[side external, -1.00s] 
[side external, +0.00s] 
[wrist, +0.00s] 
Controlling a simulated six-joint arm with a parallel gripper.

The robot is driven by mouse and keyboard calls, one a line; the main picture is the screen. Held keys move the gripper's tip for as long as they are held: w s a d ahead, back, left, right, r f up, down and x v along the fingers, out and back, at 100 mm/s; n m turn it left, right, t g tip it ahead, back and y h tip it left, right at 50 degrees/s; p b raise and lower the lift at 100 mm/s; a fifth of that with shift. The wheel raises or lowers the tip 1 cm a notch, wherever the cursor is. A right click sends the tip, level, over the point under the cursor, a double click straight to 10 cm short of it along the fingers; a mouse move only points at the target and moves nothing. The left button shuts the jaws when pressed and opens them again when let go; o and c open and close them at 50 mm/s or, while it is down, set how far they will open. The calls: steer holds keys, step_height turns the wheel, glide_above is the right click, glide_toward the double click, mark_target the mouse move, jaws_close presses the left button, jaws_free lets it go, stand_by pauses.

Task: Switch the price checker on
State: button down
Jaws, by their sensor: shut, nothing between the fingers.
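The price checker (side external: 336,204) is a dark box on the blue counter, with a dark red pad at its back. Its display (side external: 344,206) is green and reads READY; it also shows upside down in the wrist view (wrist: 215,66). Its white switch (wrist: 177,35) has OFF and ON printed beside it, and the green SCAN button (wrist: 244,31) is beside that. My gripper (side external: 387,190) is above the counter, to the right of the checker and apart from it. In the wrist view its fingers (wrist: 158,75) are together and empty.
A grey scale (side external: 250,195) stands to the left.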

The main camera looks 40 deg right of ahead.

EXERCISE: Retype exactly the lines above, from the one with "[wrist, +0.00s]" through the one with "Controlling a simulated", inclusive.

FINAL ANSWER:
[wrist, +0.00s] 
Controlling a simulated six-joint arm with a parallel gripper.

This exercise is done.